-- start Raw records --

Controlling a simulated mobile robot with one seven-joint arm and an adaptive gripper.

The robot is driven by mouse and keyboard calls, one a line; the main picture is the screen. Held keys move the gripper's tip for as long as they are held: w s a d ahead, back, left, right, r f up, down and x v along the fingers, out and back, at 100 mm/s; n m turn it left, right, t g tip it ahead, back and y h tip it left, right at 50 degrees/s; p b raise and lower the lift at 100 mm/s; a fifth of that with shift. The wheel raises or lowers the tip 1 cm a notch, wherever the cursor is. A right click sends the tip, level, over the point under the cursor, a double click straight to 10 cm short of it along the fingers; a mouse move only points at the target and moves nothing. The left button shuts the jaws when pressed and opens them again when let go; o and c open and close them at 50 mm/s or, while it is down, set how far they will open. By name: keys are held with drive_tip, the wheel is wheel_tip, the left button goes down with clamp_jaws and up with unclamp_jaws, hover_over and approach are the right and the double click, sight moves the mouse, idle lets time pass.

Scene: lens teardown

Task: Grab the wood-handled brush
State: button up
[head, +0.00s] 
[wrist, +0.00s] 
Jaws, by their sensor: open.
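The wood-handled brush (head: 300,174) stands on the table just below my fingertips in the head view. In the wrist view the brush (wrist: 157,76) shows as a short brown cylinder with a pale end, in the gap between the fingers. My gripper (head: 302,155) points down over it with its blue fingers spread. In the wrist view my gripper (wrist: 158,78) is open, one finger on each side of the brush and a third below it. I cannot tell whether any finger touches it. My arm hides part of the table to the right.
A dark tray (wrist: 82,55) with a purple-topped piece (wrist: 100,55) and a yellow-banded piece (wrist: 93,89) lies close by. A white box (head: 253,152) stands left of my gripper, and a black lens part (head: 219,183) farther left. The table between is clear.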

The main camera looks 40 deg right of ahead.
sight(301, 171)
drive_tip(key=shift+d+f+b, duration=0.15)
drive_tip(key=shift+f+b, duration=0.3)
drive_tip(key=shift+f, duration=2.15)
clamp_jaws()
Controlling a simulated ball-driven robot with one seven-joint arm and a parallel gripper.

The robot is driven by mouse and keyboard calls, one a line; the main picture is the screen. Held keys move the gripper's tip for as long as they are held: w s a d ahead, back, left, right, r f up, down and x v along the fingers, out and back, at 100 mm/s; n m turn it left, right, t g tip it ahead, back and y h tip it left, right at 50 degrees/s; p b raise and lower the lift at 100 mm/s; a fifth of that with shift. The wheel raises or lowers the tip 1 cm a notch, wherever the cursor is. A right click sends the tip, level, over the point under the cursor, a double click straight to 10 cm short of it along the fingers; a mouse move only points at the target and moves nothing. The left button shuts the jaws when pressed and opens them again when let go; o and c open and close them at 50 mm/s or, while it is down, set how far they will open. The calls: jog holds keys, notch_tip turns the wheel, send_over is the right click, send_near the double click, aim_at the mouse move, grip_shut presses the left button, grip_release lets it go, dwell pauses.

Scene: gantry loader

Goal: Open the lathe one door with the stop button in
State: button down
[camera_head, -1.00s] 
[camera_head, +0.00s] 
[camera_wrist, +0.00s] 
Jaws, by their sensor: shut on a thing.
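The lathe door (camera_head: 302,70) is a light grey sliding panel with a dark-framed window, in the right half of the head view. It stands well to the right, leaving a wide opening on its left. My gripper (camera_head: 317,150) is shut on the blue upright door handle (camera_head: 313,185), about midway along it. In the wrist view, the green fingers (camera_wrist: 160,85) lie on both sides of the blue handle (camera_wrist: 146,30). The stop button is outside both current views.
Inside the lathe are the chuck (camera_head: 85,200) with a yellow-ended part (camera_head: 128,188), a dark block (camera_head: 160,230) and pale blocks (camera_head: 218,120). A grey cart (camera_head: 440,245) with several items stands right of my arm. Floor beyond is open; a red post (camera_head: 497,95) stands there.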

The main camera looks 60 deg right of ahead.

-- end Raw records --

Look above for the line containing "Jaws, by their sensor: shut on a thing.", then transcribe it and all lines after it through the last, exactly and with nothing else.

Jaws, by their sensor: shut on a thing.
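The lathe door (camera_head: 302,70) is a light grey sliding panel with a dark-framed window, in the right half of the head view. It stands well to the right, leaving a wide opening on its left. My gripper (camera_head: 317,150) is shut on the blue upright door handle (camera_head: 313,185), about midway along it. In the wrist view, the green fingers (camera_wrist: 160,85) lie on both sides of the blue handle (camera_wrist: 146,30). The stop button is outside both current views.
Inside the lathe are the chuck (camera_head: 85,200) with a yellow-ended part (camera_head: 128,188), a dark block (camera_head: 160,230) and pale blocks (camera_head: 218,120). A grey cart (camera_head: 440,245) with several items stands right of my arm. Floor beyond is open; a red post (camera_head: 497,95) stands there.

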The main camera looks 60 deg right of ahead.

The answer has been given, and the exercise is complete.